Conclusion: I Like NPR More Than NPR Likes Me

My biannual losing submission to NPR’s Three Minute Fiction follows. English teachers should write, so I do.

“Timestamp”

Timestamp:::

Hello? Hello. There’s, I don’t know. I’m going to try you again later.

Timestamp:::

I couldn’t – I think I tried you earlier. I’ve just lost track of time. I keep getting this machine. I just wish this was a conversation. It’s – I guess the machine tells you when this is.

Timestamp:::

I’m sorry.

I/

Timestamp:::

Listen: Maybe a story will help put this into perspective. Years ago, I think, we were in Gstaad and the wind came up suddenly. This was winter. Anyway, the wind came up suddenly and although it hadn’t snowed in what seemed like several days, the limbs of trees around our chalet stirred and flooded the air with crystalline glitter. I said the wind came up, but it came down, suddenly, with a rushing sound like a train passing through a local station, but then up again, maybe as cold pressed over warm air and rebounded. When the wind came down, then up, lifting the snow off every light surface, it stalled. Neither of us breathed for I don’t know how long and the air was solid. We were frozen in that moment in cut glass hanging in a windowsill framed in southern light. I don’t know, do you/

Timestamp:::

Look, that wasn’t Gstaad at all, but I think Les Gets or Vevey. Where are you? It’s funny. Not funny, but strange to dictate to you like this. Mediated. What time is it there? Jetlag. Jetlag is like a fat floppy bunny incubating my brain. I guess bunnies don’t incubate anything.

Maybe that actually makes more sense as a description for jetlag with the error about bunnies, but/

Timestamp:::

Your answering machine is demanding. How long is the time window for leaving a/

Timestamp:::

There was another time, maybe you remember, in the Alps, near one of those funny huts with beautiful shutters and boozy coffees in warm wooden rooms, above tree line. So much of the Alps is above tree line. Not like the Rockies, which are much higher, but which line their flanks with lodgepole and spruce. Anyway, the hut. I can’t remember when it was, exactly, but we were climbing on skis near a ridgeline when the snow came. Did I leave this story already? Did I tell you this? Perhaps you remember. Maybe I’d better/

Timestamp:::

I was remembering the alpine hut and snow falling over snow above tree line. The story doesn’t matter. It’s the dislocation of losing all definition. I could see you, clearly, above me. How far? Impossible to know, but I could see you. I couldn’t reach you, but we spoke, wondering – up? Down? Which way was which? We’d pick a few turns down and fall over slowly, simply lost within our inner ears, balance collapsing into itself without external cues. We had only the memory of the ascent to guide us back down, not even very far – 600 meters? But we doubted, slipped and slid, sure of the encroaching moment of weightlessness, when our skis would slip off into whiteness with nothing beneath/

Timestamp:::

I wonder with what voice your machine crows back the time of this call? Female, male, brash, muted? What time is it there? It doesn’t matter. I don’t even know what time it is here.

Timestamp:::

I was recently in the desert. It feels recent. Nighttime shocked with its cold, but the stars pierced the darkness and the Milky Way stretched overhead, at least from here to there, wherever you are, whatever the clock reads in that place.
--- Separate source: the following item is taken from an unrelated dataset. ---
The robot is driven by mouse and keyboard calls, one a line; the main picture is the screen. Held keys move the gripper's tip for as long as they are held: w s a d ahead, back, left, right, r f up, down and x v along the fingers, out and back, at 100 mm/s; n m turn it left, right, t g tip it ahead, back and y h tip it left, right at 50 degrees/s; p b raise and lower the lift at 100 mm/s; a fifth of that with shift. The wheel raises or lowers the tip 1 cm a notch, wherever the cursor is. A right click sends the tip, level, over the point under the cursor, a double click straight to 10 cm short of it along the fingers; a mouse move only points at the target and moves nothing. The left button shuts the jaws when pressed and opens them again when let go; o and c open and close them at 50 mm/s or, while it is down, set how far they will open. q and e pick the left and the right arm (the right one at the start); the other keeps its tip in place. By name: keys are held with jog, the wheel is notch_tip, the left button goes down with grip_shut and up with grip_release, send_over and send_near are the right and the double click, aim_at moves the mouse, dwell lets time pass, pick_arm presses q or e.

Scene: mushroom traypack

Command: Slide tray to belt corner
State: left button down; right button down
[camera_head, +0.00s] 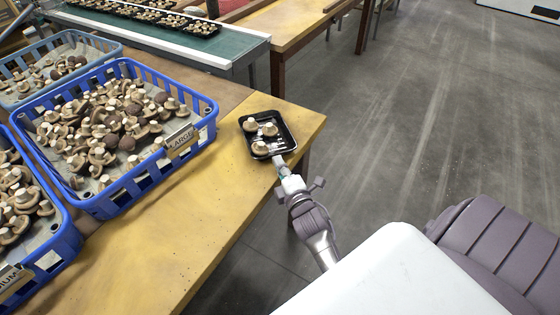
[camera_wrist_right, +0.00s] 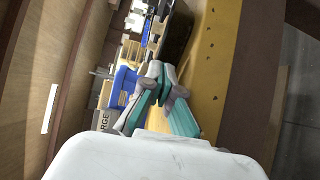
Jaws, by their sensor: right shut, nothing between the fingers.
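A black tray (camera_head: 285,136) holding a few brown mushrooms (camera_head: 260,147) lies on the yellow tabletop near its right corner in the head view. My right gripper (camera_head: 279,162) is shut and empty, with its fingertips at the tray's near edge; I cannot tell whether they touch it. In the right wrist view the shut fingers (camera_wrist_right: 156,70) point toward a dark shape that looks like the tray (camera_wrist_right: 178,38). The green conveyor belt (camera_head: 160,42) runs along the back beyond the table, apart from the tray. My left gripper is not in view.
A blue crate of mushrooms (camera_head: 205,133) labelled LARGE stands left of the tray, with more crates beside it. Several filled trays (camera_head: 200,28) sit on the belt. Bare yellow tabletop (camera_head: 190,235) lies nearer me. The table's right edge is close to the tray.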

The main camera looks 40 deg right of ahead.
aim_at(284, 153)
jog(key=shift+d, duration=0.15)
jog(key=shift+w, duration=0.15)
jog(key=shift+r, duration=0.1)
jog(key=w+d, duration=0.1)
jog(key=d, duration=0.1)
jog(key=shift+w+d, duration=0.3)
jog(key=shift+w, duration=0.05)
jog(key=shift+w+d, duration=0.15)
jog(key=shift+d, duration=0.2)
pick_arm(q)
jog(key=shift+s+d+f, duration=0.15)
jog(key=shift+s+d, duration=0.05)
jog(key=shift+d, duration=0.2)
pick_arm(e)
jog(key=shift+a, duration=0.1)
This is no way to have a conversation.

Constructivism & Learning – Reflection from Session 3 of “Learning Creative Learning”

* What ideas in the readings interested or resonated with you?

Seymour Papert’s seventh chapter of The Children’s Machine, “Instructionism vs. Constronstructionism” was incredible. Particularly, his argument that school overvalues abstract reasoning or thinking while undervaluing concrete thinking resonated deeply with me. As a teacher of text from literature to media, new and old, I often find myself talking about abstract reasoning based on abstract data sets like “Cambridge ladies who live in furnished souls” by e e cummings with reverence. At the same time, I brew a variety of British, American, and Belgian beers as a hobby. I meditate, and I snowboard, and I cycle. I enjoy working on engines. I’ve learned that precision and speed on a snowboard mirror my experience in yoga meditation. I like writing and brewing beer for similar reasons – both allow me to create something new, based on an existing form, and engage in a reflective cycle of improvement. I learn from all of these activities, and each involves some level of concrete and abstract thinking. I find each valuable. Linking to the Maker pieces, I greatly enjoyed them and believe in making as a way of being creative. In my secondary school experience, I found great solace in the photography darkroom, making photographs from my negatives tangibly in a way that Photoshop and a printer has not been able to replicate. This space in my day was essential. Schools should have maker spaces, absolutely, for kids to hang out, mess around, and geek out on low tech and high tech making.

* How could you apply these ideas to help others learn in your own work, family, or community?

This is a big question – how do I turn an externally moderated course like AP or IB Literature into a tangible maker experience, where the concrete meets the abstract? I don’t know. My AP Lit Badges have yielded one student-created dress based on a Tennyson poem, which was awesome. I have also created a choice menu for assessment outcomes for a choice novel or drama unit to end AP Lit. Still, my students are either in full embrace of the primacy of “the formal stage” from Piaget as the top of the hierarchy. Few make. Some create, certainly, but nobody is building beautiful cabinets, and my school has zero facilities for making anything other than music, art, and digital anything. We teach to AP/IB outcomes, and there’s no making. This is not a dig; this is reality. Certainly, my Digital Journalism course asks students to explore digital media through making digital media, which is a kind of making, but nothing so tangible as the Soulcraft laid out in this book that began to change the way I see my teaching practice. After reading “Big Ideas Need Love, Too,” a nagging question about, if not the value of making media, the lack of tangible making in my teaching became totally realized. I don’t want to be an agent of superficiality, driving kids to ever more banal forms of expression, turning them into little Alex Joneses. However, I believe in bringing kids to language and inquiry into their world through digital journalism. How else can I make this concrete, real, making? I don’t know yet, but I’m working on it.